Logan, Utah Points of Interest

MORMON TABERNACLE, Main and Center Sts., a cupola-crowned structure of gray limestone, is an excellent example of early Mormon architecture. The building, started in 1865, was razed and begun again in the following year when discrepancies were found in the plans. The completed building, with a seating capacity of 2,000 and a pipe organ, was dedicated thirteen years later.

LOGAN TEMPLE, 1st North and 2nd East Sts., is maintained by the Latter-day Saints (Mormon) Church for the administration of sacred ordinances, and is not open to the general public. The building, a grim castellated structure with octagonal corner towers surmounted by cupolas and massive buttresses, commands the city from the crest of an abrupt promontory two blocks east of Main Street. The walls, of rough-hewn limestone, are unrelieved by ornamentation, except mouldings of light sandstone at the story levels and on the cornices. Fenestration is simple, and the end towers, 170 feet high, are capped with unornamented cupolas. The level grounds east of the building are landscaped with trees and flower plots, but to the west they slope down sharply from the building and are covered, in conformity with the severe character of the Temple, only by a wide sweep of lawn.

The temple was completed in 1884, almost two decades after Apostle William Woodruff of the Mormon Church prophesied to the people of Logan that "the day will come, after your fathers and the prophets and the apostles are dead, when you will have the privilege of going into the towers of a glorious temple." Brigham Young selected the site and conducted ceremonies for breaking of the ground in 1877. Mormon residents of Logan and some Shoshone Indian converts labored on the building for seven years without wage, hauling timber and stone from Logan Canyon, and the Church raised almost a million dollars through gifts and tithes to fulfill the prophecy. The temple was dedicated by John Taylor, successor to Brigham Young in the Church Presidency.
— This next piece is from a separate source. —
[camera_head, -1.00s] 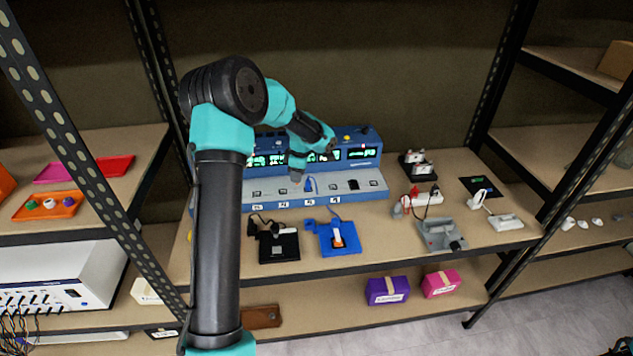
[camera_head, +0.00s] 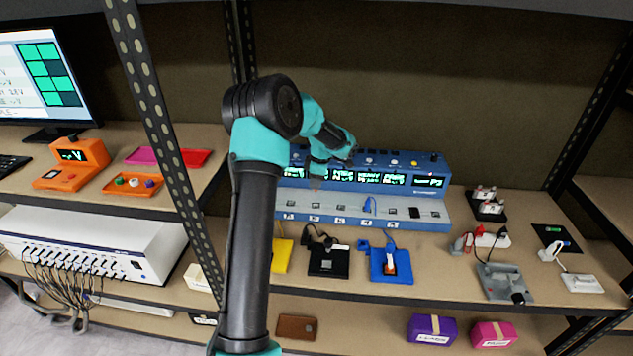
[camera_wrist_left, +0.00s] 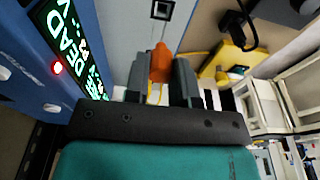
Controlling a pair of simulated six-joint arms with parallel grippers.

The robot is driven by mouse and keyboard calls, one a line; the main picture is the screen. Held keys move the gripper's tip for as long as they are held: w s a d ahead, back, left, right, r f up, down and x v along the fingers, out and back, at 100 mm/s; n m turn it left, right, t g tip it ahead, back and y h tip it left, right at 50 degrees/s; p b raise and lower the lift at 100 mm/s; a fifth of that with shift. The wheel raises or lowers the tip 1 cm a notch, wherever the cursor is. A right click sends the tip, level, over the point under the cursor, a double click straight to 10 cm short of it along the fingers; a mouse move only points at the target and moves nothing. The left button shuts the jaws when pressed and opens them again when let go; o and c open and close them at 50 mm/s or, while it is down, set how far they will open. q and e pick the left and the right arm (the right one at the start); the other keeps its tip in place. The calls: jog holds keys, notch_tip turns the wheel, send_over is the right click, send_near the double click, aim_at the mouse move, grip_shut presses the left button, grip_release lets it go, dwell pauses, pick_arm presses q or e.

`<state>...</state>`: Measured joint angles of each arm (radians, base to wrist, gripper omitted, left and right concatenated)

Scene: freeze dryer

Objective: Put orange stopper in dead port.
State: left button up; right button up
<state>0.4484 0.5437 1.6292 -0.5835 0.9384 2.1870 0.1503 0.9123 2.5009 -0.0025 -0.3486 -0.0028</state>
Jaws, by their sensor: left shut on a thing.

CACHE COUNTY RELIC HALL, 1st West and 1st South Sts., a stone building, contains a collection of pioneer tools, farm implements, art, and furniture. The hall, a reminder of the days of "brick barns and frame houses," was erected as a stable and carriage house by Hezekiah Thatcher in 1861. He transferred it to the old Brigham Young College in the 1870's to be used for classrooms, and that organization, when dissolved in 1927, gave it to the Daughters of Utah Pioneers.